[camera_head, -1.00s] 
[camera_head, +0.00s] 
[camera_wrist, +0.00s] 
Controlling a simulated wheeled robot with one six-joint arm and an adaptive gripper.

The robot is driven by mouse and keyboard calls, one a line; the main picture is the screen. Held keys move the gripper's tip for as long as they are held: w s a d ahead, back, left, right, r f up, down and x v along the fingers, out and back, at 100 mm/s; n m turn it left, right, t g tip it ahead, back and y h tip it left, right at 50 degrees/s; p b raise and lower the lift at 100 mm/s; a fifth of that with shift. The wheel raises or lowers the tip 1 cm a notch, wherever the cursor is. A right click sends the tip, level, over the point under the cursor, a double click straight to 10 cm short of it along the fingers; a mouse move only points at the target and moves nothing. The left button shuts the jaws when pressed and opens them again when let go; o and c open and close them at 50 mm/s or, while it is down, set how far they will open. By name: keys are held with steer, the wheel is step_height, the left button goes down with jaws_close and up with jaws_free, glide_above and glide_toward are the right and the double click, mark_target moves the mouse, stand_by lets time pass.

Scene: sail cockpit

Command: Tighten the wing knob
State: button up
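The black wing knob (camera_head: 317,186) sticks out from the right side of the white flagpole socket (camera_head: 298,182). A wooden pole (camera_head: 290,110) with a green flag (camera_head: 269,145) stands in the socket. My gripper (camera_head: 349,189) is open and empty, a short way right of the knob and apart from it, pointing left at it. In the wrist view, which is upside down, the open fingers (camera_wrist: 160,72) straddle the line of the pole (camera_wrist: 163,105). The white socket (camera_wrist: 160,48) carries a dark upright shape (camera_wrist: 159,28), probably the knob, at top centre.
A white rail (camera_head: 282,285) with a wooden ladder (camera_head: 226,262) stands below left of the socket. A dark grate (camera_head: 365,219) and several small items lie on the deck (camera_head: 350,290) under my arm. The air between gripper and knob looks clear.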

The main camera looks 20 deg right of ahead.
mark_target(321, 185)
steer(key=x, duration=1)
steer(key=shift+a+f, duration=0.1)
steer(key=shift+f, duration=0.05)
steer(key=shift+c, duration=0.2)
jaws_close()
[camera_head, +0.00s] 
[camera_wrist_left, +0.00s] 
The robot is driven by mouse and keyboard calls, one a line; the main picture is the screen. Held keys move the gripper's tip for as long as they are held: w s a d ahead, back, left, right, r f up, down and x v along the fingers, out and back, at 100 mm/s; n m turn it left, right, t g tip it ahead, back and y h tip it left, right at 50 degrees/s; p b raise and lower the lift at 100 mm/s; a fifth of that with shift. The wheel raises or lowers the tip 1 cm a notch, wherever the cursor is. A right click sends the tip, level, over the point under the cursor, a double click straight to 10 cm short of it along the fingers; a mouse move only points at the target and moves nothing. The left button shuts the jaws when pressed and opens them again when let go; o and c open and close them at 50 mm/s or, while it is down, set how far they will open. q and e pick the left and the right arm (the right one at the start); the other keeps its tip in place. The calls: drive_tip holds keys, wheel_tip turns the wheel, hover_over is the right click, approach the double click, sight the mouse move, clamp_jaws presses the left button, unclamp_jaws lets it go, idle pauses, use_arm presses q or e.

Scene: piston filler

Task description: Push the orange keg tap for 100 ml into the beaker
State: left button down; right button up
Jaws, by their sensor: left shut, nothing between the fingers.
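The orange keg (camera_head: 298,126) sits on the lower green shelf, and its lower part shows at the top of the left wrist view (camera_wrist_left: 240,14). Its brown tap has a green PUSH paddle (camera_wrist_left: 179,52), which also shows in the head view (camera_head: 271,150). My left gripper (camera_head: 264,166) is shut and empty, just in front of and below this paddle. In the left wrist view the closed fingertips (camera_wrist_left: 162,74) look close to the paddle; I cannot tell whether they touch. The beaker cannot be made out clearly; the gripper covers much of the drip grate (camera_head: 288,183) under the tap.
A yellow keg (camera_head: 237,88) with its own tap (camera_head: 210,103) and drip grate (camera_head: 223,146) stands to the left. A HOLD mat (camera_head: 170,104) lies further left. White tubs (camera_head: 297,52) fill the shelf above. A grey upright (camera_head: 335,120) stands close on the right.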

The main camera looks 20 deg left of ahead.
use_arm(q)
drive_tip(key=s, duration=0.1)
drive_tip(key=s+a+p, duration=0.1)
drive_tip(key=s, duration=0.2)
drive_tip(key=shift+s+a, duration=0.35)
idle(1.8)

**What to produce**:
Show the data once more, exactly as it was written.

**Answer below**:
[camera_head, -1.00s] 
[camera_head, +0.00s] 
[camera_wrist, +0.00s] 
Controlling a simulated wheeled robot with one six-joint arm and an adaptive gripper.

The robot is driven by mouse and keyboard calls, one a line; the main picture is the screen. Held keys move the gripper's tip for as long as they are held: w s a d ahead, back, left, right, r f up, down and x v along the fingers, out and back, at 100 mm/s; n m turn it left, right, t g tip it ahead, back and y h tip it left, right at 50 degrees/s; p b raise and lower the lift at 100 mm/s; a fifth of that with shift. The wheel raises or lowers the tip 1 cm a notch, wherever the cursor is. A right click sends the tip, level, over the point under the cursor, a double click straight to 10 cm short of it along the fingers; a mouse move only points at the target and moves nothing. The left button shuts the jaws when pressed and opens them again when let go; o and c open and close them at 50 mm/s or, while it is down, set how far they will open. By name: keys are held with steer, the wheel is step_height, the left button goes down with jaws_close and up with jaws_free, glide_above and glide_toward are the right and the double click, mark_target moves the mouse, stand_by lets time pass.

Scene: sail cockpit

Command: Tighten the wing knob
State: button up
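The black wing knob (camera_head: 317,186) sticks out from the right side of the white flagpole socket (camera_head: 298,182). A wooden pole (camera_head: 290,110) with a green flag (camera_head: 269,145) stands in the socket. My gripper (camera_head: 349,189) is open and empty, a short way right of the knob and apart from it, pointing left at it. In the wrist view, which is upside down, the open fingers (camera_wrist: 160,72) straddle the line of the pole (camera_wrist: 163,105). The white socket (camera_wrist: 160,48) carries a dark upright shape (camera_wrist: 159,28), probably the knob, at top centre.
A white rail (camera_head: 282,285) with a wooden ladder (camera_head: 226,262) stands below left of the socket. A dark grate (camera_head: 365,219) and several small items lie on the deck (camera_head: 350,290) under my arm. The air between gripper and knob looks clear.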

The main camera looks 20 deg right of ahead.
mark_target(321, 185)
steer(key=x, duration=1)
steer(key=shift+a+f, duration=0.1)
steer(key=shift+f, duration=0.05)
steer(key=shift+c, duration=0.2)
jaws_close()
[camera_head, +0.00s] 
[camera_wrist_left, +0.00s] 
The robot is driven by mouse and keyboard calls, one a line; the main picture is the screen. Held keys move the gripper's tip for as long as they are held: w s a d ahead, back, left, right, r f up, down and x v along the fingers, out and back, at 100 mm/s; n m turn it left, right, t g tip it ahead, back and y h tip it left, right at 50 degrees/s; p b raise and lower the lift at 100 mm/s; a fifth of that with shift. The wheel raises or lowers the tip 1 cm a notch, wherever the cursor is. A right click sends the tip, level, over the point under the cursor, a double click straight to 10 cm short of it along the fingers; a mouse move only points at the target and moves nothing. The left button shuts the jaws when pressed and opens them again when let go; o and c open and close them at 50 mm/s or, while it is down, set how far they will open. q and e pick the left and the right arm (the right one at the start); the other keeps its tip in place. The calls: drive_tip holds keys, wheel_tip turns the wheel, hover_over is the right click, approach the double click, sight the mouse move, clamp_jaws presses the left button, unclamp_jaws lets it go, idle pauses, use_arm presses q or e.

Scene: piston filler

Task description: Push the orange keg tap for 100 ml into the beaker
State: left button down; right button up
Jaws, by their sensor: left shut, nothing between the fingers.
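The orange keg (camera_head: 298,126) sits on the lower green shelf, and its lower part shows at the top of the left wrist view (camera_wrist_left: 240,14). Its brown tap has a green PUSH paddle (camera_wrist_left: 179,52), which also shows in the head view (camera_head: 271,150). My left gripper (camera_head: 264,166) is shut and empty, just in front of and below this paddle. In the left wrist view the closed fingertips (camera_wrist_left: 162,74) look close to the paddle; I cannot tell whether they touch. The beaker cannot be made out clearly; the gripper covers much of the drip grate (camera_head: 288,183) under the tap.
A yellow keg (camera_head: 237,88) with its own tap (camera_head: 210,103) and drip grate (camera_head: 223,146) stands to the left. A HOLD mat (camera_head: 170,104) lies further left. White tubs (camera_head: 297,52) fill the shelf above. A grey upright (camera_head: 335,120) stands close on the right.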

The main camera looks 20 deg left of ahead.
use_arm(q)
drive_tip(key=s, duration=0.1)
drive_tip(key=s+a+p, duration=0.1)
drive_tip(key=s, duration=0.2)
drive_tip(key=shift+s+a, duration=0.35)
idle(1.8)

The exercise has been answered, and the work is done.